Naturalmente Portugal não deixou de ler José Rodrigues dos Santos, Pedro Chagas Freitas ou Ken Follet, para passar a ler só Dostoiévski, Proust ou as irmãs Brontë. Porém, o público que compra assiduamente livros, incluindo os mais jovens que estão agora a descobrir a literatura, está mais direccionado para comprar os autores clássicos. Francisco Vale da Relógio D’Água confirma ao Observador que os livros que normalmente mais vendem na Feira do Livro de Lisboa são os clássicos. Este ano, o livro A Abadia de Northanger de Jane Austen vendeu cerca de 2000 exemplares. Mas, qualquer pessoa que tenha passado no stand na editora na noite em que a nova tradução dos Irmãos Karamázov de Dostoiévski estava com desconto de 50%, ficaria impressionado com a pequena multidão que se juntou ali, onde se destacavam claramente faces muito jovens. Na confusão que ali se gerou, houve mesmo duas jovens raparigas em flor que aproveitaram para desviar alguns livros para dentro das suas camisolas numa das zonas do stand menos vigiadas, como o Observador testemunhou.
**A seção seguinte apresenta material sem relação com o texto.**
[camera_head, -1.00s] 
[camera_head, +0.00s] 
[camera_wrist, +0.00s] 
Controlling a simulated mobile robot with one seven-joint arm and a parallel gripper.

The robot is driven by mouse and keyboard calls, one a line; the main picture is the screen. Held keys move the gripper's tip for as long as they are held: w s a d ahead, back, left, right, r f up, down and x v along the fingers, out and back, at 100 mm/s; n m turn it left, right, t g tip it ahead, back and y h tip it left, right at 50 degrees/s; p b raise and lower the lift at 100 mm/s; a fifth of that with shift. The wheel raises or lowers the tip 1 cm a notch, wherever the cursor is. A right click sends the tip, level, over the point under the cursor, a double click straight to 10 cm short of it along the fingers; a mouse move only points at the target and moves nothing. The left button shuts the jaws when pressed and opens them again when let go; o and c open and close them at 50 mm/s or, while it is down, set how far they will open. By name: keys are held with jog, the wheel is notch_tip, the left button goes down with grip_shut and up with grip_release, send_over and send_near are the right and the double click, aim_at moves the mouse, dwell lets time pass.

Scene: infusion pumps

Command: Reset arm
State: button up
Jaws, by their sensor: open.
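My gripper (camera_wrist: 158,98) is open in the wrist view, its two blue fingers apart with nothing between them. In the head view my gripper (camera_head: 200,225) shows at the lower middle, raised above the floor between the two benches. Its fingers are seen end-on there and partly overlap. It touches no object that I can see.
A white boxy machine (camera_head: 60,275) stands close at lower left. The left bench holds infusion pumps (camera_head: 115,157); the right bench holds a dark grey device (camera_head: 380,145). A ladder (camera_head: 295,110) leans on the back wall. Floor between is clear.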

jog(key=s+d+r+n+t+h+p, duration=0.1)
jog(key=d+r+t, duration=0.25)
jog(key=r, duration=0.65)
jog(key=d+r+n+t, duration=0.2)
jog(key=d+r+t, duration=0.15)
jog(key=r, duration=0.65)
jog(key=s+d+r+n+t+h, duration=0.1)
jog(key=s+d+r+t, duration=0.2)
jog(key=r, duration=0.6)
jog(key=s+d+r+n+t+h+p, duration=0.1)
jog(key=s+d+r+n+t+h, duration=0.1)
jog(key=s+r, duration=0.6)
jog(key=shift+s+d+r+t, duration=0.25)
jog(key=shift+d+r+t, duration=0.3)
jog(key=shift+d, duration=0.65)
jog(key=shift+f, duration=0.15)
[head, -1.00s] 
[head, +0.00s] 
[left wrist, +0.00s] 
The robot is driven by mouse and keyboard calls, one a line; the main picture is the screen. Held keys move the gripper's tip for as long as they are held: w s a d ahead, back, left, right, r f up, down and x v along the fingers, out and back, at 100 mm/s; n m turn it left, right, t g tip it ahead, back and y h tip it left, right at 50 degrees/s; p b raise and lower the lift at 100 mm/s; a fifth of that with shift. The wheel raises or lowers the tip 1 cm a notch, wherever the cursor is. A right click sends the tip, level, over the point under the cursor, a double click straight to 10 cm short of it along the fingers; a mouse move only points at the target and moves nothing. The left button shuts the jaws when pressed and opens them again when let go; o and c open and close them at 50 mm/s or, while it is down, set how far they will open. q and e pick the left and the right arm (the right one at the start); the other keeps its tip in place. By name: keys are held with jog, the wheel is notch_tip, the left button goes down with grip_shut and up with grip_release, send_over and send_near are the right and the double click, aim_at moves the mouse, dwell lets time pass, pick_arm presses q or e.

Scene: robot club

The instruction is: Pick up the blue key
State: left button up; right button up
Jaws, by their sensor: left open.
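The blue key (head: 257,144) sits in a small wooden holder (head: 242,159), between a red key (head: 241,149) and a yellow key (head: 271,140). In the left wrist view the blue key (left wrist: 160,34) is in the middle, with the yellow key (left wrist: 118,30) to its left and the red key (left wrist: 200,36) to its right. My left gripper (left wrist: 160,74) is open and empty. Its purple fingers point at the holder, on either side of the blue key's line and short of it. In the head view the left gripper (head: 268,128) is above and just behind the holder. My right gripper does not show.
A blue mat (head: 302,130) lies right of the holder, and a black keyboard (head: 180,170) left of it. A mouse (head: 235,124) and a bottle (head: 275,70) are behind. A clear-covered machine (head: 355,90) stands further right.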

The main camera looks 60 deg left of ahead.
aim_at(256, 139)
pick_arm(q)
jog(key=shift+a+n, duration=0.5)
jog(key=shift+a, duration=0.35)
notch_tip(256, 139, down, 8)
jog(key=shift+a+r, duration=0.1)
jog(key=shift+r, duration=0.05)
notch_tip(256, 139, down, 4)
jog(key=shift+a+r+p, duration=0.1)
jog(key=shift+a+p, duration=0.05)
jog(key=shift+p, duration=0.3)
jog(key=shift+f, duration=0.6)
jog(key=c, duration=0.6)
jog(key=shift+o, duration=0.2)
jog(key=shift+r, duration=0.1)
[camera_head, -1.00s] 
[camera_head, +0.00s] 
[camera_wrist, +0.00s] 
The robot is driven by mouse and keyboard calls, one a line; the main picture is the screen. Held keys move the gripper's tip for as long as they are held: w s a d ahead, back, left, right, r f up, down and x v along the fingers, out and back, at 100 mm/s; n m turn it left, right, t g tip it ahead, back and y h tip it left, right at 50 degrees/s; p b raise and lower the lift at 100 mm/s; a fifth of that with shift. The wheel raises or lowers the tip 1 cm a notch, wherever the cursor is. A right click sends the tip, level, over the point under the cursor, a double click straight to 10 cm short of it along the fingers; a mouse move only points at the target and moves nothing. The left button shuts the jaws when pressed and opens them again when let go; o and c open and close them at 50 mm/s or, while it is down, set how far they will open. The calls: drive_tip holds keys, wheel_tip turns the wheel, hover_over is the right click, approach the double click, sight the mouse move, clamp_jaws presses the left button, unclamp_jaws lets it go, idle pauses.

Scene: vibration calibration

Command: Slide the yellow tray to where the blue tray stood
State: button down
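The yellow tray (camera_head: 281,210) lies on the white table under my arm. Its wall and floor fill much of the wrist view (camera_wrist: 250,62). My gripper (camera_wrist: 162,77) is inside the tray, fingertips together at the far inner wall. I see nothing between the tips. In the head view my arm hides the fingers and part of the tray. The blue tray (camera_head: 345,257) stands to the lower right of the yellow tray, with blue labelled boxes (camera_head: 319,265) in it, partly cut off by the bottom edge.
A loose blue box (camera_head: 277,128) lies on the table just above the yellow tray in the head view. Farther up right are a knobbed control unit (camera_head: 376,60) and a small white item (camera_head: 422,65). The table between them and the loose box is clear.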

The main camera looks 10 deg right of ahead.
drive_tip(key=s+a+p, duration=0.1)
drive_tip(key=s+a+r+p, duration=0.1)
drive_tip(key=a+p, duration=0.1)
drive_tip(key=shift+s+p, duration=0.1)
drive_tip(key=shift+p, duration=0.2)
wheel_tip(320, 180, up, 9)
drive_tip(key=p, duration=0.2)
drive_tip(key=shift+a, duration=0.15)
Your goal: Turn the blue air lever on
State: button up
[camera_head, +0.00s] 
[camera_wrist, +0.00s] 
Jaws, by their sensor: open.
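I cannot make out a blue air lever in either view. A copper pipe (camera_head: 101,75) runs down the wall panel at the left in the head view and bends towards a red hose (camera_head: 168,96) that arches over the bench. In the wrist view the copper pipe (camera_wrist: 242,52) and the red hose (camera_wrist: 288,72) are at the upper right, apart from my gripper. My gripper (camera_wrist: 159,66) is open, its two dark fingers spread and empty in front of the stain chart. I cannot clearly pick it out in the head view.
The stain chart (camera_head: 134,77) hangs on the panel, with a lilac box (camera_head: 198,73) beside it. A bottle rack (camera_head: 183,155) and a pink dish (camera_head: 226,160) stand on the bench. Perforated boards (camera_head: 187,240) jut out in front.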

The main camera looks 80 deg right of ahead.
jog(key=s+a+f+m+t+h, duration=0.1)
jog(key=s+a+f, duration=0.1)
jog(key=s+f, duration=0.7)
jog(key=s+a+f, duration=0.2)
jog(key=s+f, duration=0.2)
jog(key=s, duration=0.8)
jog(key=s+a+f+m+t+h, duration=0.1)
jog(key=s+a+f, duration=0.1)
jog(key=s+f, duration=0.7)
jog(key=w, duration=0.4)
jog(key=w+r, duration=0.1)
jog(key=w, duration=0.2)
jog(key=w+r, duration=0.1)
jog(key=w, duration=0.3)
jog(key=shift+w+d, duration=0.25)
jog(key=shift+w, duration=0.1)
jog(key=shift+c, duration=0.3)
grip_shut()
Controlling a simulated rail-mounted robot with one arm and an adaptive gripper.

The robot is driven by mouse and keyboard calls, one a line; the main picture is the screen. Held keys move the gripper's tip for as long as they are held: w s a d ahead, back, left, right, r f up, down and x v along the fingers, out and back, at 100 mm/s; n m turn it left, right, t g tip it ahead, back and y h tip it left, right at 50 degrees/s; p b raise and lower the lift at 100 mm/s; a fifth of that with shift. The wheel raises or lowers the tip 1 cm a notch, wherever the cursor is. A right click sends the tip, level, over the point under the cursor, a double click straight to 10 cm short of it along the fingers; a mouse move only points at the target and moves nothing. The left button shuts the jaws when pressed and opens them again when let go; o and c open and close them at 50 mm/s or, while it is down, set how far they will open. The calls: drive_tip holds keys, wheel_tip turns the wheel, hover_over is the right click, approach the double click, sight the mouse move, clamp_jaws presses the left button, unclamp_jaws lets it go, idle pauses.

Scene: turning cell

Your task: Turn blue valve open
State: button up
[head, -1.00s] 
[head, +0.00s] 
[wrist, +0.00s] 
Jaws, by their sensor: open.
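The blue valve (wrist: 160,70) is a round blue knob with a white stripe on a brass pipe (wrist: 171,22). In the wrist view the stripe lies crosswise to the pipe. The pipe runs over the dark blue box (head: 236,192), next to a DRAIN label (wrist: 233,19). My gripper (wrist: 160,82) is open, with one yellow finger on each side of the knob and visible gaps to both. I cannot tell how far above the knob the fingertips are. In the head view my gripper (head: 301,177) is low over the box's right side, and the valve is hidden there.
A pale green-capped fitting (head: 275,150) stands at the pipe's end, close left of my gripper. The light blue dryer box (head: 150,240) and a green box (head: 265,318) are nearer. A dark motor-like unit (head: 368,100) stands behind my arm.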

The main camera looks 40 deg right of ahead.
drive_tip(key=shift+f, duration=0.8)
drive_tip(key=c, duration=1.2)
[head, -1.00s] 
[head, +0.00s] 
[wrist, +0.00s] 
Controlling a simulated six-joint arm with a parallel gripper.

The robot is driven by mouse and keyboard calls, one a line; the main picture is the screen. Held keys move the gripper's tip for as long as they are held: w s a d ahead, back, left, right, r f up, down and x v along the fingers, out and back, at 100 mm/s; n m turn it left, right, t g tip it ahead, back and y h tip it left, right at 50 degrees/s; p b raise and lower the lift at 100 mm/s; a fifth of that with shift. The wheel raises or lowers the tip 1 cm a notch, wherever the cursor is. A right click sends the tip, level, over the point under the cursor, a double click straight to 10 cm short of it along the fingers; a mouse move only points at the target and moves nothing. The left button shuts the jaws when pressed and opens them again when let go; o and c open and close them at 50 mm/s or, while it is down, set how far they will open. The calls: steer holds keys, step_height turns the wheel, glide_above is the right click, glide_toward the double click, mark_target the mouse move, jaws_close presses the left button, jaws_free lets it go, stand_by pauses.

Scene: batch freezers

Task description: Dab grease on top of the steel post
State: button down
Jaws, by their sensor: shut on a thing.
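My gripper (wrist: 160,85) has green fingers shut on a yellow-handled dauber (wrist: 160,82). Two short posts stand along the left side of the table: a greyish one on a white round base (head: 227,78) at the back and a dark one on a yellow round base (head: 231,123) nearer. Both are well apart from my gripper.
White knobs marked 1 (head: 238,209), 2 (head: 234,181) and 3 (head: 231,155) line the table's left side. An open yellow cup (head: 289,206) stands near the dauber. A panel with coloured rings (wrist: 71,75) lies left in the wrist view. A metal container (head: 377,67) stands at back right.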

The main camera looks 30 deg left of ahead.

Nuno Artur Silva, da RTP, também confirma ao Observador que a colecção Essencial, lançada em Abril deste ano, “está a ser um sucesso”. Esta selecção é composta por 25 livros, de autores do século XX e comissariada por Zeferino Coelho da editorial Caminho (grupo Leya). Os volumes de capa dura são vendidos a 10 euros em livrarias, quiosques e supermercados. Artur Silva, mentor do projecto, explicou que foi com a colecção de Clássicos RTP nos anos 70 que “descobriu a literatura”.
“Na minha casa não havia muito dinheiro para livros mas o meu pai comprava todos os livros dessa colecção. Custava 15 escudos cada um. Queria que esta colecção possibilitasse também que as pessoas que têm menos poder de compra pudessem descobrir estas obras e com a ajuda da publicidade da televisão espero que a RTP faça também este serviço público”, afirmou o atual administrador da RTP.”
Recorde-se que, antes do projecto de Nuno Artur Silva, a RTP tinha uma parceria com a chancela Marcador (da editorial Presença) e estava a editar livros como Prometo Falhar de Pedro Chagas Freitas, Os Doces da Nossa Vida ou A Dieta das Princesas. “Era uma colecção incoerente que não se adequava a um canal de serviço público”, diz Artur Silva, que especifica: “A RTP não quer substituir-se às editoras mas deve trabalhar para a divulgação da língua portuguesa, daí que estes sejam clássicos universais escolhidos para os não convertidos à literatura”.
Clássicos e desentendimentos
A colecção de livros RTP, apesar de ter muitos títulos que estão disponíveis noutras editoras, de autores como Saramago, Vargas Llosa ou Philip Roth, tem um formato e um preço que, aliados à possibilidade de o canal publicitar à vontade os seus títulos, veio causar algum mal estar no meio editorial português e foi mesmo acusada de “concorrência desleal” pelo editor da Relógio D’Água. Este é um excerto da carta aberta que Francisco Vale dirigiu à RTP e que pode ser lida na íntegra aqui.
“…projecto actual saiu de um concurso em que uma das cláusulas preferenciais era uma «selecção de títulos indispensáveis mas que ainda não tenham sido editados em português ou livros que já não se encontrem actualmente no mercado». A colecção que Zeferino Coelho, da Caminho (grupo Leya), agora dirige tem óbvia qualidade. Mas vários dados empíricos levam a pensar que Saramago, Vargas Llosa, Mia Couto ou Scott Fitzgerald já foram editados em Portugal e que não é uma alucinação serem vistos nas livrarias (o anunciado O Grande Gatsby tem mesmo quatro edições disponíveis). Ou seja, as editoras foram induzidas em erro quando concorreram, pelo que se desconhecem os critérios efectivos da escolha que acabou por ser feita. Tudo leva a crer que os responsáveis pela colecção são agora outros ou, pelo menos, mudaram de ideias e querem afinal promover romances de referência, com particular atenção aos de língua portuguesa.”